Arbeidsrecht
27 december 2024

Arbeidsrechtelijk Nederland: tweede halfjaar van 2024 in vogelvlucht

Eva Lammers

We zitten inmiddels bijna aan het einde van 2024, een mooi moment om terug te blikken op het afgelopen half jaar in het arbeidsrecht. In deze bijdrage zullen we een overzicht geven van relevante uitspraken en ontwikkelingen op het gebied van arbeidsrecht uit het tweede half jaar van 2024. 

1. Jurisprudentie 

De 10-minutenregel (HR 13 september 2024, ECLI:NL:HR:2024:1161)
In deze zaak ging het om een werknemer die verplicht was om tien minuten vóór aanvang van zijn dienst aanwezig te zijn om in te loggen in diverse computerprogramma’s. De vraag was of deze '10-minutenregel' als betaalde arbeidstijd moest worden aangemerkt. De werknemer vond dat dit betaalde werktijd betrof. De werkgever was het daar niet mee eens en stelde dat deze tien minuten niet als werktijd konden worden gezien. Volgens de werkgever was deze tijd namelijk niet essentieel voor de werkzaamheden, werden er geen instructies gegeven, waren er geen consequenties verbonden aan het niet naleven van de regel, en hoefden werknemers in die tijd niet direct beschikbaar te zijn voor werk.

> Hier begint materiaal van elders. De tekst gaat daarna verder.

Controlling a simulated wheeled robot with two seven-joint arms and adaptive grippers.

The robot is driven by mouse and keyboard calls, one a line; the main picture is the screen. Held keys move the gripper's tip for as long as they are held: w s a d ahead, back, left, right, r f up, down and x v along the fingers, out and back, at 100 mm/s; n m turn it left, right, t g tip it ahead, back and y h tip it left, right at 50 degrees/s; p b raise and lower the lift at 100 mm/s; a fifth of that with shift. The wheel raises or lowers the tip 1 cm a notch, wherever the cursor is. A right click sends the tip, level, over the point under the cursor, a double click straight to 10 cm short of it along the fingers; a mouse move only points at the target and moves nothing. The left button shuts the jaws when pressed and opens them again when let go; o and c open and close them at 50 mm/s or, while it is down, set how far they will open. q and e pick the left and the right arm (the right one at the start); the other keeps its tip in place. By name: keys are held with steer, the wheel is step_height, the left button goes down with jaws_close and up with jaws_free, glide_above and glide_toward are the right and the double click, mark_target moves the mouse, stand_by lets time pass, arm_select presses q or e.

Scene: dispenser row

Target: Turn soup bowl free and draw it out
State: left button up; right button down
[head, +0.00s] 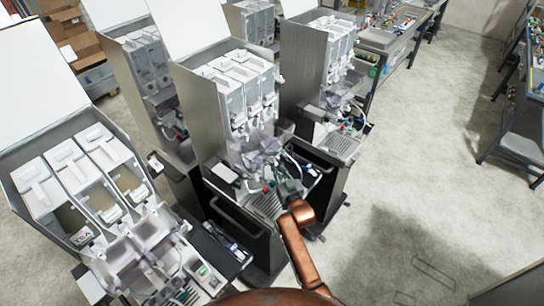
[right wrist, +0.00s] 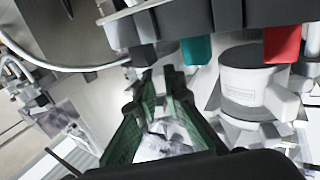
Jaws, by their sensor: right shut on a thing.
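My right gripper (head: 291,190) reaches into the front of the middle dispenser (head: 262,110), low above its drip tray. In the right wrist view its two green fingers (right wrist: 163,85) are closed in on a part under the dispenser's head. That part seems to belong to the soup bowl (right wrist: 206,88), a pale shape just beyond the fingers; most of it is hidden by them. A white labelled bowl (right wrist: 252,80) with a side handle sits to the right, apart from the fingers. My left gripper is not in view.
Teal (right wrist: 196,50) and red (right wrist: 281,43) parts hang from the head close above the fingers. A white tube (right wrist: 70,66) curves at left. Another dispenser (head: 335,75) stands behind right, and one with open bins (head: 85,185) at left. The floor (head: 420,180) at right is clear.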

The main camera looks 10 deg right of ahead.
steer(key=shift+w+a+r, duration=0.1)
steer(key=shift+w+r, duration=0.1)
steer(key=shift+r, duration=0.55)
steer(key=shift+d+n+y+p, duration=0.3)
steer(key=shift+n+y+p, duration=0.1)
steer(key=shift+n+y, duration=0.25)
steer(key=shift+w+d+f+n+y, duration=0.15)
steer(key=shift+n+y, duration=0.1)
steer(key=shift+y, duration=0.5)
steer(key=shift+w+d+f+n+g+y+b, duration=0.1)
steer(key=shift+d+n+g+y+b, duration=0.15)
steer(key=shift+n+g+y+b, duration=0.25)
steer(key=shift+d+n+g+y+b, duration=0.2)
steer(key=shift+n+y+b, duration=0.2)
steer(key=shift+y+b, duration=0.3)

Het Gerechtshof Den Haag oordeelde echter dat de opstarttijd wél als werktijd moet worden beschouwd en daarom betaald dient te worden. De '10-minutenregel' verplicht de werknemer om zich bij zijn supervisor te melden, en deze verplichting is niet vrijblijvend. De werknemer moet tijdens deze tien minuten voorbereid zijn op zijn dienst, onder meer door in te loggen in verschillende computerprogramma’s. Dat de werknemer de resterende tijd mogelijk voor zichzelf kan gebruiken, dat de werkgever deze tijd niet controleert en dat de werknemer niet onmiddellijk productief is voor de klant, doet hier niets aan af. De Hoge Raad heeft de uitspraak van het hof in stand gelaten.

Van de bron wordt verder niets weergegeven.